Sunday, June 11, 2006

Irresponsible Perfectionism

Several green blogs, including bootstrap analysis, are complaining about Wal-Mart's decision to sell organic food at prices no more than 10% higher than regular. Echoing many enviros, bootstrap analysis writes:

"More organic foods are being shipped from far-flung places; they may be organic, but the environmental costs of the amount of fossil fuel needed to ship them is just as bad if not worse than those of conventionally-grown foods purchased locally."

True, in the short run, buying local is easier on the environment than consuming food that has travelled thousands of miles, even if it is organic. And, yes, supporting small, local farmers is a good thing, both socially and environmentally. The problem is that a farmer doesn't need to do anything to be local. An organic farmer, on the other hand, needs to change deeply entrenched practices. Organic certification takes several years. Farmers who make these changes deserve our support.
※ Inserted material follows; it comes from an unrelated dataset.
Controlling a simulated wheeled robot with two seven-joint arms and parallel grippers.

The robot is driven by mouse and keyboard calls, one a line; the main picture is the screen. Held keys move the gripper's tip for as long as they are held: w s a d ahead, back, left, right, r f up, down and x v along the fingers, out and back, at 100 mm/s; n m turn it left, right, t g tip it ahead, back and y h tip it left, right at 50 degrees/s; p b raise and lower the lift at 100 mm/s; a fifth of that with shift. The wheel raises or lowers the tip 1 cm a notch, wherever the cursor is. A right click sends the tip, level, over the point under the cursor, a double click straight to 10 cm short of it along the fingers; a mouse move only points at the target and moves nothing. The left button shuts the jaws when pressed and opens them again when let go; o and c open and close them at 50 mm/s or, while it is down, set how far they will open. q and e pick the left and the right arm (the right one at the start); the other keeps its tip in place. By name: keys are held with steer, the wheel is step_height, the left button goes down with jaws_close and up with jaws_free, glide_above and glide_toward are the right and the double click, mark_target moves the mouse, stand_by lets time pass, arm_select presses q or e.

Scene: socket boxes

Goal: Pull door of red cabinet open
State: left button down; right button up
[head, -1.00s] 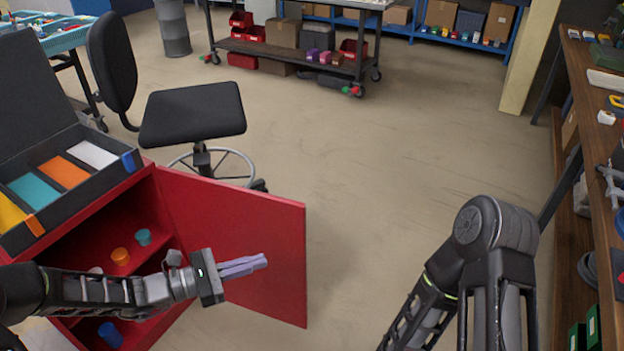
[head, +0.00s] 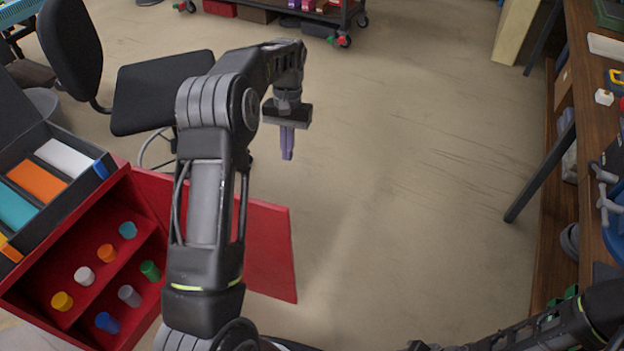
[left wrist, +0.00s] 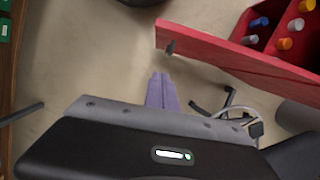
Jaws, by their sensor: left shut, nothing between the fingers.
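The red cabinet (head: 118,196) stands at the left in the head view, with its red door (head: 268,250) swung wide open. My left arm crosses in front of part of the door and cabinet. My left gripper (head: 287,157) has its purple fingers shut and empty, pointing down beyond the door's free end and apart from it. In the left wrist view, the closed fingers (left wrist: 161,88) are near the door (left wrist: 235,60), and a small dark handle (left wrist: 170,47) shows by the door's end. My right arm is at the lower right; its gripper is out of view.
Several coloured cylinders, such as an orange one (head: 106,253), stand on the cabinet's shelves. A dark organizer (head: 85,205) sits on top. A black chair (head: 150,90) stands behind. A wooden workbench (head: 570,35) lines the right. The middle floor is clear.

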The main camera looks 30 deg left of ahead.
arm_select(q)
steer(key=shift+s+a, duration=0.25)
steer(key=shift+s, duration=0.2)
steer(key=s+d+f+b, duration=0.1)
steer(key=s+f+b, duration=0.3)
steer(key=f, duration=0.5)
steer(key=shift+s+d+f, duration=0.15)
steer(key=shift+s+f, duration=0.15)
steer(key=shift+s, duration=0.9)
On a related note, raising demand for organic food encourages farmers, most of whom are local to somebody, to go organic. Selling organic food, which does cost more to produce, only to local consumers may not be enough to support a farm. Increasing local demand would be ideal, but shipping produce to more distant locations is frequently necessary. As increased demand causes the number of organic farms to rise, buying locally grown organic food will be easier and the need to support far-away farmers transitioning to low-input agriculture will decrease.

Author Michael Pollan, in commenting on Wal-Mart's decision, asserts that, "To index the price of organic to the price of conventional is to give up, right from the start, on the idea...that food should be priced not high or low but responsibly." But what does it mean for food to be responsibly priced? Surely, part of "responsible pricing" is affordability. Already, poor people in America are at a much greater risk for obesity than the rich or middle-class. Why? Because calorie-dense foods are cheap and fruits and vegetables are not. Raising food, particularly produce, prices will increase the health gap between rich and poor. (In the long run, such things as urban agriculture and living wage legislation can help address this problem.)

No, selling organic food at Wal-Mart prices isn't a perfect or complete solution to the problems of our food system. But at this stage, to demand perfection would be irresponsible.